ISO 22301 riporta i requisiti per pianificare, implementare, gestire e migliorare un sistema di gestione finalizzato alla protezione della continuità operativa. In altri termini, lo standard internazionale fornisce le linee guida per la creazione e la gestione di un BCMS di riferimento. ISO 27001 è invece lo standard che definisce le linee guida per la gestione della sicurezza delle informazioni, sicurezza che include piani di continuità operativa per i sistemi IT.
Soprattutto negli ultimi anni, la relazione tra business continuity e cyber security è diventata strettissima.
Come confermato dal recente rapporto Clusit, le minacce informatiche stanno crescendo di anno in anno (+60% negli ultimi 5 anni, di cui il 7,6% è indirizzato a imprese residenti in Italia) e aumenta il costo dei data breach, ormai (in ambito enterprise) stabilmente al di sopra dei 4 milioni di dollari (IBM).

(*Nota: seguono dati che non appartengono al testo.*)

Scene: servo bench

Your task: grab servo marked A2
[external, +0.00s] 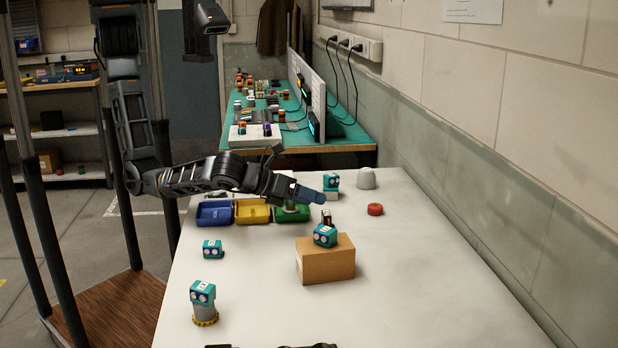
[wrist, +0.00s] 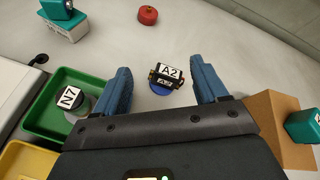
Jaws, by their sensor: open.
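The servo marked A2 (wrist: 166,76) is a dark block with a white label on top. It sits on a blue disc (wrist: 160,89) on the white table and lies between my open fingers in the wrist view, apart from both. In the external view the A2 servo (external: 327,217) shows as a small dark block just behind the cardboard box. My gripper (wrist: 160,66) has blue fingers, is empty and points down toward the servo. In the external view my gripper (external: 318,194) is above the table near the green bin; the gap between its fingers is hard to see there.
A cardboard box (external: 327,265) bearing a teal servo (external: 325,236) stands close to A2. The green bin (wrist: 38,128) holds a part marked N7 (wrist: 70,99). A red cap (external: 375,209) lies farther right. More teal servos stand around; the table's right side is mostly clear.

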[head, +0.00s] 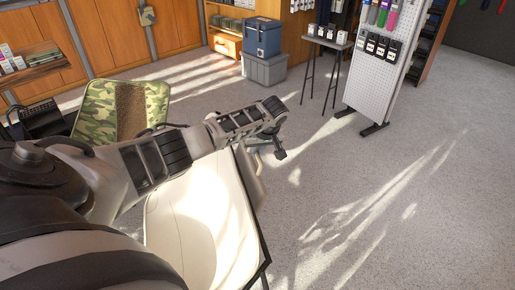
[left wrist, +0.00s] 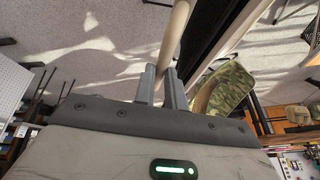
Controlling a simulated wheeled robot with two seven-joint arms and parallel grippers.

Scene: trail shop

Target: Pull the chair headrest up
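A cream chair (head: 195,225) with a thin dark frame stands below my left arm in the head view. Part of a pale edge shows past its far right corner, mostly hidden by my gripper. My left gripper (head: 266,143) is at that corner. In the left wrist view, the cream headrest (left wrist: 176,35) shows as a narrow pale bar running up from between the two grey fingers (left wrist: 161,85). The fingers are close together, one on each side of the bar, and look shut on it. My right gripper is not in view.
A camouflage chair (head: 122,108) stands behind my left arm. A blue cooler (head: 262,37) on a grey bin (head: 264,69), a small table (head: 328,42) and a white pegboard rack (head: 384,55) stand farther back. The carpet on the right is clear.

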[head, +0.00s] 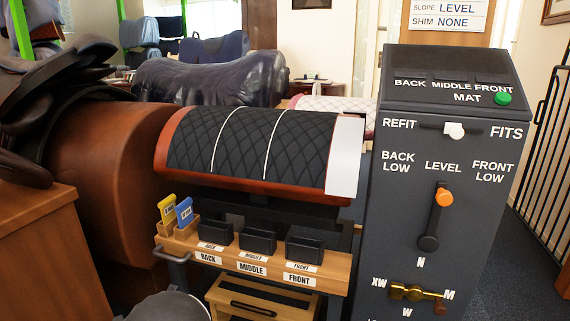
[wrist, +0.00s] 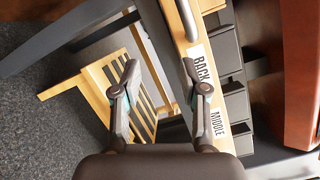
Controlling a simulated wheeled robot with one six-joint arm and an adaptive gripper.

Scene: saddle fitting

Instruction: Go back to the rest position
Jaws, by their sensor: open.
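My gripper (wrist: 157,82) shows in the wrist view with its two fingers apart and nothing between them. It hangs over the space beside the wooden shelf (wrist: 192,18) with the BACK and MIDDLE labels, above a slatted wooden piece (wrist: 97,77). In the head view, a dark rounded grey part (head: 168,306) at the bottom edge seems to be part of my arm. The gripper's fingers are not visible there. The wooden shelf (head: 330,279) shows there with three dark bins labelled BACK, MIDDLE and FRONT.
A control panel (head: 447,110) with an orange knob (head: 445,198) and brass crank (head: 415,293) stands at right. A quilted saddle form (head: 250,145) is behind the shelf. Yellow (head: 167,209) and blue (head: 184,212) tags stand at the shelf's left end.

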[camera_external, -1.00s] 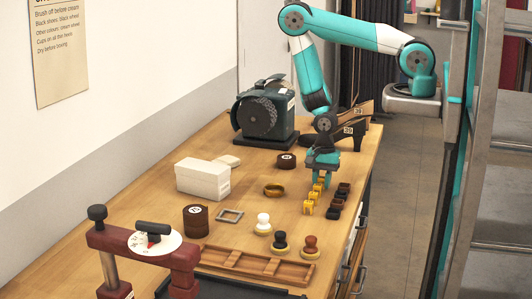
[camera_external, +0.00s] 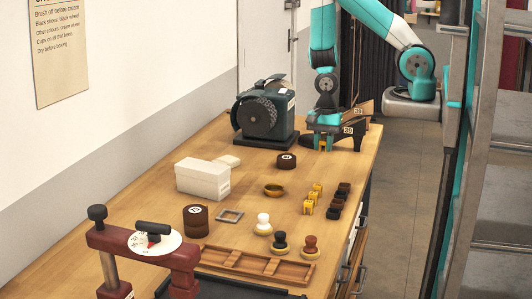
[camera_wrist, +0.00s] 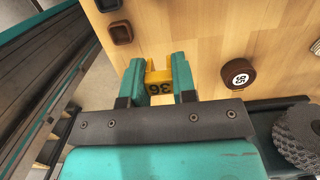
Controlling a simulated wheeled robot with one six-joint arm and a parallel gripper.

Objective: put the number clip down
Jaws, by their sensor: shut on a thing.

Per quanto il fine di molte minacce sia la sottrazione di dati, il rischio di rallentamenti o interruzioni di operatività è quanto mai fondato. Alcune minacce, come i ransomware, sono finalizzate appositamente a bloccare l’operatività degli endpoint.
Al giorno d’oggi, le strategie di sicurezza del dato sono molteplici. Nell’ambito specifico della continuità del business, backup su cloud e disaster recovery rappresentano ancora gli strumenti principali e più efficaci, oltre (ovviamente) a strategie preventive fatte di sistemi di protezione degli endpoint, delle reti, delle applicazioni, degli accessi e molto altro, comprese fattispecie di monitoraggio continuo con servizi di tipo SOC, ovvero Security Operations Center.
Non da ultimo, le aziende devono intraprendere percorsi strutturati di security awareness al fine di sensibilizzare e formare il personale nell’ambito specifico della sicurezza cyber, così da trasformarlo da anello debole della catena a prima invalicabile linea di difesa.